D'autres disaient au contraire qu'ils étaient doux et inoffensifs comme des sauvages d'une île des mers du Sud.
Un étudiant me jura qu'ils vivaient nus.
Une ménagère m'assura qu'ils suçaient des cailloux en guise de repas et n'avaient même pas de réfrigérateur. » (p.19)
« Je comprenais, oui, je comprenais maintenant que sur la terrasse de l'immeuble, surplombant les quinze étages du bâtiment, vivait (si l'on peut appeler cela vivre) une famille éplorée, composée d'une gosse de quatorze ans que la mort de son père avait rendue anorexique, d'une femme que la mort de son mari avait rendue comme folle et d'un vieux monsieur que la mort de son fils avait rendu muet. » (p.21)
« On pourrait faire imprimer des cartes de visite au nom de tous les habitants de l'immeuble et mettre sur chacune « Meurtrier ». C'est vrai que nous ne leur avons pas donné d'argent et c'est vrai aussi que nous ne les avons pas aidés. Nous avons réfléchi après. Ça arrive souvent de réfléchir après. Mais quand il a été trop tard, alors nous avons trouvé des tas de solutions. Moi, je me suis aperçu que j'avais plus d'argent que ce que je pensais et puis la mercière s'est aperçue qu'elle cherchait, depuis trois ans, une secrétaire un peu comptable pour le magasin. Et puis l'entrepreneur de jardins et espaces verts qui loue l'appartement 284 s'est aperçu qu'André jouait très bien de la cisaille et pourrait entretenir la cité des Mimosas pour trois ou quatre mille francs par mois, en plus de sa retraite. Mais on s'en est aperçu après, quand la grue de la dépanneuse a sorti de l'eau la voiture de Michel. Tu sais, on a tous assisté au spectacle et, au fur et à mesure que la voiture sortait de l'eau, c'est nos idées qui émergeaient peu à peu de la boue de notre crâne. Voilà pourquoi nous sommes des meurtriers. » (p.56-57)

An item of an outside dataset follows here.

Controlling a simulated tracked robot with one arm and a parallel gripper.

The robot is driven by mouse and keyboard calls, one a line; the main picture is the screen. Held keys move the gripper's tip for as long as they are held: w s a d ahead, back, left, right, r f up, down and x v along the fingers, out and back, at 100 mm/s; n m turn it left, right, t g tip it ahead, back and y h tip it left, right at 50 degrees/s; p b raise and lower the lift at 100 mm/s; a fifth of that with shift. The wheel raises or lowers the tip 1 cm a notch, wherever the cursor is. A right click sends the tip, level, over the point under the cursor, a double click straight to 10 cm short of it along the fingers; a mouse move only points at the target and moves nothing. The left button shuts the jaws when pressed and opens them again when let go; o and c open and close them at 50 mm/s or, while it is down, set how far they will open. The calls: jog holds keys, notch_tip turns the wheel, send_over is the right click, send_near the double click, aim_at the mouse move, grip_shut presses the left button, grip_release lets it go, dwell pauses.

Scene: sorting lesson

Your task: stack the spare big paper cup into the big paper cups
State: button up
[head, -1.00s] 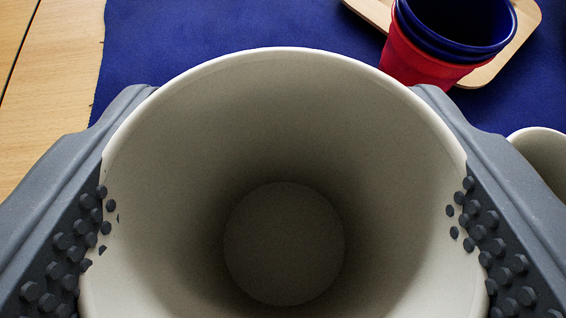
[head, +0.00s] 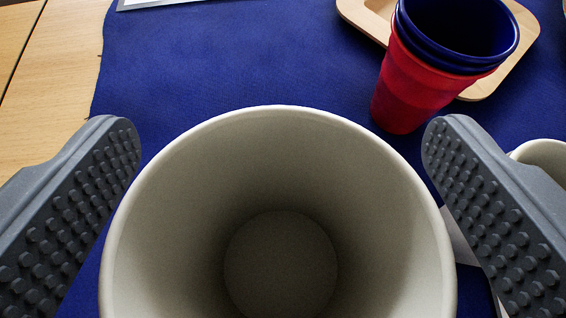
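A big white paper cup (head: 280,160) stands open side up between the two fingers of my gripper (head: 280,135). I look down into it and see its empty inside and round bottom. The fingers are spread, with a gap of blue cloth between the left finger and the cup; the right finger also looks clear of the wall. Another white cup (head: 545,155) is partly visible at the right edge, behind the right finger. Whether the middle cup is one cup or several nested cannot be told.
A red cup (head: 410,95) with dark blue cups (head: 455,60) nested in it stands behind to the right. A wooden tray (head: 520,45) lies behind it. A blue cloth (head: 230,60) covers the table (head: 60,80); its middle back is clear. A pale, grey-edged item (head: 150,3) shows at the top.

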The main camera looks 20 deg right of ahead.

« Depuis que tu es allé déposer, Dieu sait pourquoi, un panier garni de je ne sais quoi sur la marche de l'escalier, André ne se tient plus de rage. Je le connais bien, tu sais, c'est une vraie brute quand on l'humilie. C'est un soldat, tu comprends ça ? Il a tout perdu en perdant son fils. Alors pour lui, crever, c'est rien. Et faire crever sa belle-fille et la petite Émilie, ça lui est égal. Il préférera les voir mourir de faim plutôt que de les laisser en bas, là où on se traîne, nous, là où on rampe, là où son fils est mort dans la vase. » (p.57-58)
« J'étais un type complètement gâteux, séchant les cours pour aller escalader un immeuble et ravitailler une famille d'excentriques qui avaient refusé de se laisser humilier par la stupidité de la vie, par l'aveuglement des autres, par l'inexorabilité du chômage. » (p.63)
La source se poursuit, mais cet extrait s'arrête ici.